Once you have that branch, you can use the git merge or other techniques to get those changes back to your branch. If you didn’t save the SHA from the git drop command, there are other methods to attempt to recover the changes, but they can get complicated. You can read more about it here.

git stash Example: Pulling Into a Dirty Tree

Let’s wrap up this section on git stash by looking at one of its uses that wasn’t obvious to me at first. Frequently when you’re working on a shared branch for a longer period of time, another developer will push changes to the branch that you want to get to your local repo. You’ll remember that we use the git pull command to do this. However, if you have local changes in files that the pull will modify, Git refuses with an error message explaining what went wrong:

error: Your local changes to the following files would be overwritten by merge:
   <list of files that conflict>
Please, commit your changes or stash them before you can merge.
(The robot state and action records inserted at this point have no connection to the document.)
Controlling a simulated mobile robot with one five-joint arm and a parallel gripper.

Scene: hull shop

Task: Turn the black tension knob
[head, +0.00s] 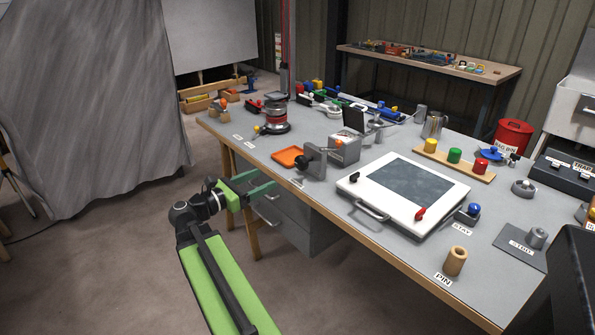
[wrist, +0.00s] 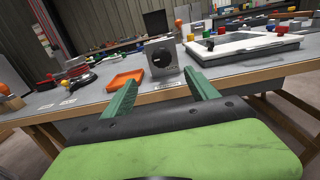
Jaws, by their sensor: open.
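A black round knob (wrist: 161,59) sits on the front face of an upright grey block (wrist: 152,46), near the front edge of the workbench. The block (head: 317,161) also shows in the head view, with the dark knob (head: 303,161) facing left. A small label plate (wrist: 167,85) lies in front of the block; its text is too small to read. My gripper (head: 262,182) is open and empty, off the front edge of the bench. In the wrist view its two green fingers (wrist: 160,76) frame the knob from a distance, apart from it.
An orange tray (head: 289,156) lies left of the block. A white framed panel (head: 385,225) with a smaller black knob (head: 354,177) and a red one lies to the right. A grey box (head: 345,150) stands behind. Drawers (head: 290,225) hang below the benchtop near my gripper.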

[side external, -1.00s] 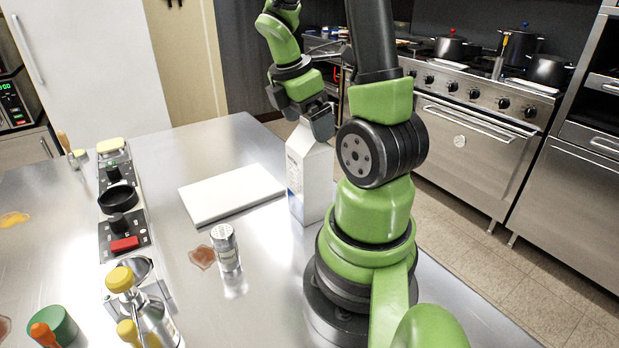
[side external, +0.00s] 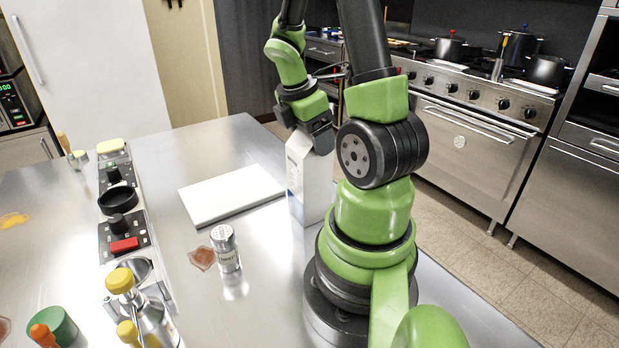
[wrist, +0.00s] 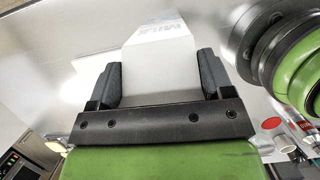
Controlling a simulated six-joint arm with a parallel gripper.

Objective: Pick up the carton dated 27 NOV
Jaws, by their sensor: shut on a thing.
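A white milk carton (side external: 312,186) stands upright on the steel counter, just left of my arm's base. My gripper (side external: 316,140) points down over its top and is shut on it. In the wrist view the two dark fingers of my gripper (wrist: 158,78) press on either side of the white carton (wrist: 160,60), where blue letters reading MILK show. No date is readable on the carton in either view. Part of its right side is hidden by my arm in the side external view.
A white cutting board (side external: 230,194) lies left of the carton. A metal-topped shaker (side external: 226,249) stands in front by a red-brown spill (side external: 202,258).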

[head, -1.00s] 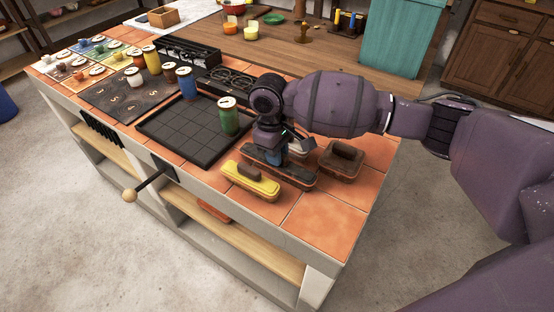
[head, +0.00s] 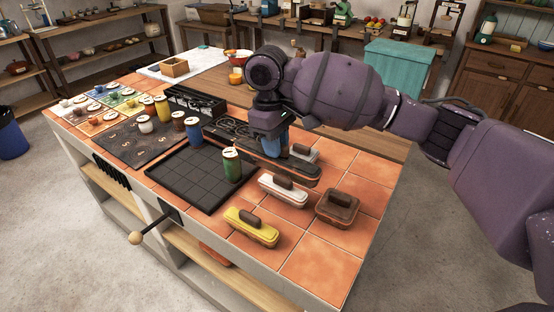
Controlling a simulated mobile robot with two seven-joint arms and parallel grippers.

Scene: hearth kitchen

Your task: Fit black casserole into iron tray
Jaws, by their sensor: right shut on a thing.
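The black casserole (head: 296,172) is a long dark block with rounded ends. My right gripper (head: 272,146) is shut on it from above and partly hides its top. It appears raised above the counter, behind the white casserole. The iron tray (head: 182,188) is a flat, black, gridded tray to the left of it on the tiled counter. Its grid looks empty. My left gripper is not in view.
A white casserole (head: 291,194), a yellow one (head: 262,232) and a brown one (head: 328,211) sit on the orange tiles in front and to the right. A black rack (head: 196,104) stands behind. Tiles at the front right are clear.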

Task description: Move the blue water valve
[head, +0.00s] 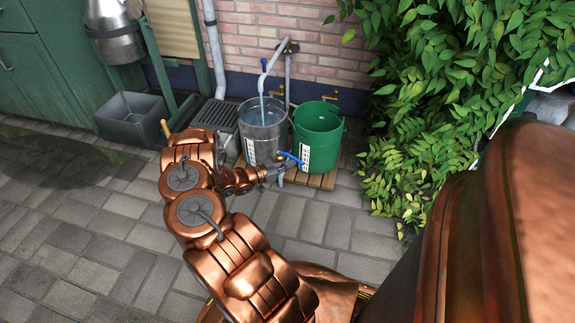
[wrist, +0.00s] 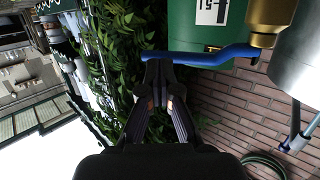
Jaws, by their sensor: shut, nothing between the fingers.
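The blue water valve is a lever (wrist: 190,58) on a brass body (wrist: 268,15) in the wrist view. The blue lever also shows in the head view (head: 290,157), in front of the buckets. My gripper (wrist: 160,68) is shut and empty, its fingertips right at the lever's left part; I cannot tell whether they touch it. In the head view my gripper (head: 279,172) is low in front of the buckets, close to the blue lever. The brass body is hidden there.
A metal bucket (head: 262,135) takes water from a spout above. A green bucket (head: 318,138) stands to its right, on a wooden pallet (head: 318,181). Leafy bush (head: 420,90) crowds the right. A grey tub (head: 130,117) is at left. Paving (head: 110,230) in front is clear.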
You could commit this and then do a pull , but that would create a merge node, and you might not be ready to commit those files. Now that you know git stash, you can use it instead:

$ git stash
Saved working directory and index state WIP on master: b25fe34 Cleaned up when no TOKEN is present. Added ignored tasks
HEAD is now at <SHA> <commit message>
$ git pull
Updating <SHA1>..<SHA2>
  <more info here>
$ git stash pop
On branch master
Your branch is up-to-date with 'origin/master'.
Changes not staged for commit:
   <rest of stash pop output trimmed>

It’s entirely possible that doing the git stash pop command will produce a merge conflict. If that’s the case, you’ll need to hand-edit the conflict to resolve it, and then you can proceed. We’ll discuss resolving merge conflicts below.

Comparing Revisions: git diff

The git diff command is a powerful feature that you’ll find yourself using quite frequently. I looked up the list of things it can compare and was surprised by the list. Try typing git diff --help if you’d like to see for yourself. I won’t cover all of those use cases here, as many of them aren’t too common.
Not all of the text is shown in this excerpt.